Since then, measures of Facebook’s true audience – and, by extension, its value to advertisers – have become somewhat more murky.

That number of disabled accounts, published in the company’s inaugural Community Standards Enforcement Report, was the first glimpse into the significant extent of fraud that Facebook deals with on a daily basis.

Fake accounts represent approximately 3 to 4 percent of monthly users, the company said, noting that most of the fraudulent accounts were removed “within minutes of registration”.

Facebook’s charm offensive

Facebook has been working overtime to position itself as a protector of its online users in the wake of the Cambridge Analytica scandal, that saw tens of millions of users’ details siphoned off the social media platform without their knowledge.

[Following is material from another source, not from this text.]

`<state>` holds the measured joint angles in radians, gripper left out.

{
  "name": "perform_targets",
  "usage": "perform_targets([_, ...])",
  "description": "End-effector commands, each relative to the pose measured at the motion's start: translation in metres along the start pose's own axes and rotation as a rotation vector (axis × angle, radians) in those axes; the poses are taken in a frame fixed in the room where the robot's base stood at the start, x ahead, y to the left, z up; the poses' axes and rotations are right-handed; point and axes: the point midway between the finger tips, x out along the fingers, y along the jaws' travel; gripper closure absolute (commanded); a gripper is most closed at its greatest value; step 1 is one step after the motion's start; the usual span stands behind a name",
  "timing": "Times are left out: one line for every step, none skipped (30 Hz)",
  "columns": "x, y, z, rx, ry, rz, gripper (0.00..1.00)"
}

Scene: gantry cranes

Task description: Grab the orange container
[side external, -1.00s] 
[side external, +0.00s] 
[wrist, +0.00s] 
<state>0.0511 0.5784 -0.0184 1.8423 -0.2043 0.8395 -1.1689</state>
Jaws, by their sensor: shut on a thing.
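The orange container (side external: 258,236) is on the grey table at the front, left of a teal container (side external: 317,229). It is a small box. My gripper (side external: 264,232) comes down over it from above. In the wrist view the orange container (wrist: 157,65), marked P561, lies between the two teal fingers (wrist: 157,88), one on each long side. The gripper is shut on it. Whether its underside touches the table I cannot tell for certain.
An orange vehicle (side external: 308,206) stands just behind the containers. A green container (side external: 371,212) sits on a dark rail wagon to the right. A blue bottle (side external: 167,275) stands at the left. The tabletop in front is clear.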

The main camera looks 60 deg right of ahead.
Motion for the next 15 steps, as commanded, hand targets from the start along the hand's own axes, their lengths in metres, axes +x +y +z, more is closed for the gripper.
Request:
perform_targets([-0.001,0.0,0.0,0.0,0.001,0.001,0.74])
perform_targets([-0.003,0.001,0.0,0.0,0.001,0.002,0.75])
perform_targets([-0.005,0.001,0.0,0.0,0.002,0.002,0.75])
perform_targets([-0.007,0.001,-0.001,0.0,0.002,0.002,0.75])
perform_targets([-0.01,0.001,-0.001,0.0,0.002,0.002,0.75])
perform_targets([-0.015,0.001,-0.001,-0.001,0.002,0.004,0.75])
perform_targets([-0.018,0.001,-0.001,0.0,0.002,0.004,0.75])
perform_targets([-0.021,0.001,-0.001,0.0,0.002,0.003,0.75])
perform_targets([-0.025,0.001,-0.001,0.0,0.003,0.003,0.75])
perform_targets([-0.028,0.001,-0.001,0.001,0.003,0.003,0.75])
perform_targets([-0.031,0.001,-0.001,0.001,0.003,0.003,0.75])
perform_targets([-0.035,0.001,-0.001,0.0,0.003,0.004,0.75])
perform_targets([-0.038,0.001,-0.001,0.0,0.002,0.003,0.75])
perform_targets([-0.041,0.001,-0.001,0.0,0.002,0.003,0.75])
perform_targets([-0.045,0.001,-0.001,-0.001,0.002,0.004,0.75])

That incident, which caused the collapse of that analytics firm and pushed Facebook CEO Mark Zuckerberg to testify before the US Congress, and prompted an investigation by the Office of the Australian Information Commissioner (OAIC) after revelations that more than 300,000 Australians had been caught up in the scandal.

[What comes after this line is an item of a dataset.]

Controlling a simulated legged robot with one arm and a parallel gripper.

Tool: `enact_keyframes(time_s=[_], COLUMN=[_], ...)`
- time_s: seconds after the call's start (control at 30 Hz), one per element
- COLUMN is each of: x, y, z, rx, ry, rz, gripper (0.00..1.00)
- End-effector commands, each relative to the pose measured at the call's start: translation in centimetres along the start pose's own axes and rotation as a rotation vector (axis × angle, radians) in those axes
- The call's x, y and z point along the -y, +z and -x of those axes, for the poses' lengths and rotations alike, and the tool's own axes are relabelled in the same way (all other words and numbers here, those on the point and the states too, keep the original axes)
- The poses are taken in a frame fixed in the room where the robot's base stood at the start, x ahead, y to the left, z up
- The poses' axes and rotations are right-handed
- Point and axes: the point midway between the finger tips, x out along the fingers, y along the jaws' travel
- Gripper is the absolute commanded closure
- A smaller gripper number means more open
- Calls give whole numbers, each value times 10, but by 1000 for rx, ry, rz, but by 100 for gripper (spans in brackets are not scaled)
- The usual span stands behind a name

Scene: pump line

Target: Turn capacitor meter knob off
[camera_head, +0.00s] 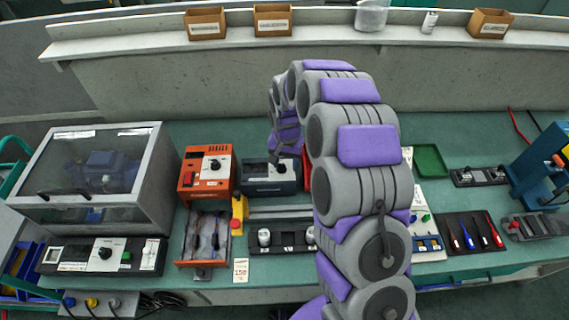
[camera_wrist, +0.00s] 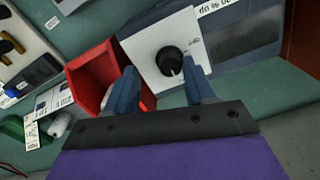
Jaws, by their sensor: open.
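The capacitor meter appears to be the dark grey box (camera_head: 271,187) on the bench in the head view, partly hidden by my arm. In the wrist view, the meter (camera_wrist: 225,45) has a white panel with a round black knob (camera_wrist: 169,61) and a dark display window beside it. The panel's lettering looks turned over and is too small to read surely. My gripper (camera_wrist: 160,88) is open, its two blue-grey fingers apart and below the knob in the picture, with nothing between them. It also shows in the head view (camera_head: 275,154), just above the box.
A red open bin (camera_wrist: 93,80) stands close beside the meter, near the left finger in the wrist view. An orange device (camera_head: 206,172) with its own knob is to the left in the head view. A clear-lidded case (camera_head: 95,172) is further left. A shelf (camera_head: 300,37) runs behind.

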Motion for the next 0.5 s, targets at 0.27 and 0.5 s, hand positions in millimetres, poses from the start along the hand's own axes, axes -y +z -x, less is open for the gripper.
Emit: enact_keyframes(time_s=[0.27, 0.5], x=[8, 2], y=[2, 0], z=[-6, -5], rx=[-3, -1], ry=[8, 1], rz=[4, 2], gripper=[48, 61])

By publishing its long-secreted community standards and reporting its proactivity to stop fraud, the company is clearly trying to substantiate its claims that it wants to fall on the right side of the privacy debate.

Yet Facebook may also be sending mixed messages to many of its users: in April, for example, it changed its terms of service for 1.5 billion non-European users to minimise its exposure to the European Union’s general data protection regulation (GDPR), which comes into effect on May 25.

Even as users weigh their ambivalence about Facebook’s attempts to balance privacy against the undeniable value of their personal data, revelations about the high fraud rates are likely to cause consternation amongst advertisers, who pay handsomely to target their target messages to a user community that is – by Facebook’s admission – as much as 26.5% fictitious.

That could change the calculations of advertisers that use cost per thousand (cpm) as a core metric to judge the cost-effectiveness of their advertising spend.

Facebook advertising specialist AdEspresso, for one, warns that CPM is “the most unpredictable bidding method and can lead to a significant spend without any results.”

While Facebook tracks CPM, cost per 1000 people reached and many other metrics for its advertising clients through their advertising dashboards, there is little indication of how a changing understanding of Facebook’s size will affect bid-based advertising prices.

Machine learning

The revelations also shed more light on the company’s use of artificial intelligence (AI) and machine learning (ML), upon which it is leaning heavily in an effort to keep up with the flood of fraudulent, offensive, and illegal activity on its platform.

AI-based tools helped the company find and flag nearly all of the 837 million pieces of spam posts spotted during the quarter, as well as identifying 21 million pieces of “adult nudity and sexual activity” and 3.5 million “pieces of violent content”.

They are not, by Facebook’s own admission, as effective identifying hate speech which can be harder to spot due to its linguistic ambiguity.

AI as arbiter of social norms

The revelations also raise the spectre of social media giants’ interference in the everyday activities of their platforms, with no representation about false positives that may have led to legitimate pages and users to be removed from the platform.

Facebook isn’t the only social-media giant heading down this path.

Twitter, for its part, last year formed a partnership with IBM to use its Watson AI engine – which the company has actively spruiked to private enterprise and government in Australia and abroad – to help identify and purge problematic tweets.

That effort led to the January notification of more than 1 million Twitter users that they had been exposed to 3814 Russia-linked Twitter accounts, which had been unceremoniously deleted.

This month, however, Twitter created another storm by revealing that it was actively muting tweets that were judged – by AI – to represent “behaviours that distort and detract from the public conversation”.

Twitter claims the new “healthy conversation” approach has reduced abuse reports from searches by 4 percent, and abuse reports from conversations by 8 percent. The company also says that less than 1 percent of accounts “make up the majority of accounts reported for abuse”.

That’s well below the proportion outed by Facebook, but abusive accounts and fake accounts aren’t necessarily the same thing.

Both have an impact on the quality of the experience for social media users – and increasing efforts to reel in low-quality usage are likely to continue shaping the way legitimate users engage with the platforms in the long term.